▽
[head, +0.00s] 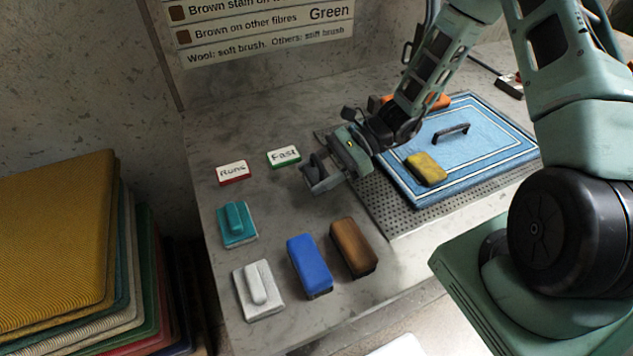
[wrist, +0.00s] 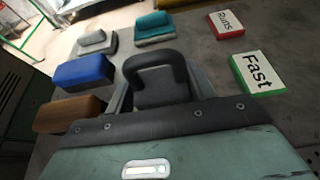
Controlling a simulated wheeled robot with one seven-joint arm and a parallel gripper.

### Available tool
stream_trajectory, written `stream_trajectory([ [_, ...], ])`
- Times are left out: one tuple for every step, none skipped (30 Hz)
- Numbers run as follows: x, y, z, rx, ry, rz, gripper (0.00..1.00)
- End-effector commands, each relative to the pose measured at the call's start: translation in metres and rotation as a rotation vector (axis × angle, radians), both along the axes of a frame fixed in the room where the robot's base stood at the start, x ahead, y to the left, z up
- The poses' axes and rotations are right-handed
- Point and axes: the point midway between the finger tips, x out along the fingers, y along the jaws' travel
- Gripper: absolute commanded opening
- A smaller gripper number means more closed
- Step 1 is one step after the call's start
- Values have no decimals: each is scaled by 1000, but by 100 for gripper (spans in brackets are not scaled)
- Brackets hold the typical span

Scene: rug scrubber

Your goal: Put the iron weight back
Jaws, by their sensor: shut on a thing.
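My gripper (head: 322,176) is shut on the iron weight (wrist: 158,78), a dark grey block with a rounded loop handle, seen between the fingers in the wrist view. In the head view the gripper is over the grey stone bench (head: 240,195), right of the Fast and Runs blocks and left of the perforated plate. Most of the weight is hidden by the gripper in the head view. I cannot tell whether the weight touches the bench.
Blocks Runs (head: 233,172) and Fast (head: 284,156) stand left of the gripper. Teal (head: 237,222) and white (head: 257,288) pads, and blue (head: 309,264) and brown (head: 352,247) brushes, stand nearer. A blue rug (head: 490,150) bears a yellow sponge (head: 426,169) and black handle (head: 452,131).

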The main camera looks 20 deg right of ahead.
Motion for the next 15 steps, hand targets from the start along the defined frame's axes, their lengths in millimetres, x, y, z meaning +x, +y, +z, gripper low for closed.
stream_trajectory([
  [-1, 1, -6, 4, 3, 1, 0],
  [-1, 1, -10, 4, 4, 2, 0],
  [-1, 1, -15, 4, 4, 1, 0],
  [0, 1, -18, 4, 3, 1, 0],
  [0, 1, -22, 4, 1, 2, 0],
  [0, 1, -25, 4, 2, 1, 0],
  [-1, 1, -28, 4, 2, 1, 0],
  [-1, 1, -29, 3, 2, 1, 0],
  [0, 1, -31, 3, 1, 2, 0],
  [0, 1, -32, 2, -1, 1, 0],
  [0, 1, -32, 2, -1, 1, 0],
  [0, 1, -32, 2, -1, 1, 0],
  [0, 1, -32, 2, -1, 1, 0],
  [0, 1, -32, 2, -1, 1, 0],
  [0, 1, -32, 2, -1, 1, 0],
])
△
WHAT IS ASKED
Copy exactly the lines running from the beginning of the listing through the line that has "The main camera looks 20 deg right of ahead.". Drop the pictures.

RESULT
[head, +0.00s] 
[wrist, +0.00s] 
Controlling a simulated wheeled robot with one seven-joint arm and a parallel gripper.

### Available tool
stream_trajectory, written `stream_trajectory([ [_, ...], ])`
- Times are left out: one tuple for every step, none skipped (30 Hz)
- Numbers run as follows: x, y, z, rx, ry, rz, gripper (0.00..1.00)
- End-effector commands, each relative to the pose measured at the call's start: translation in metres and rotation as a rotation vector (axis × angle, radians), both along the axes of a frame fixed in the room where the robot's base stood at the start, x ahead, y to the left, z up
- The poses' axes and rotations are right-handed
- Point and axes: the point midway between the finger tips, x out along the fingers, y along the jaws' travel
- Gripper: absolute commanded opening
- A smaller gripper number means more closed
- Step 1 is one step after the call's start
- Values have no decimals: each is scaled by 1000, but by 100 for gripper (spans in brackets are not scaled)
- Brackets hold the typical span

Scene: rug scrubber

Your goal: Put the iron weight back
Jaws, by their sensor: shut on a thing.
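My gripper (head: 322,176) is shut on the iron weight (wrist: 158,78), a dark grey block with a rounded loop handle, seen between the fingers in the wrist view. In the head view the gripper is over the grey stone bench (head: 240,195), right of the Fast and Runs blocks and left of the perforated plate. Most of the weight is hidden by the gripper in the head view. I cannot tell whether the weight touches the bench.
Blocks Runs (head: 233,172) and Fast (head: 284,156) stand left of the gripper. Teal (head: 237,222) and white (head: 257,288) pads, and blue (head: 309,264) and brown (head: 352,247) brushes, stand nearer. A blue rug (head: 490,150) bears a yellow sponge (head: 426,169) and black handle (head: 452,131).

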The main camera looks 20 deg right of ahead.

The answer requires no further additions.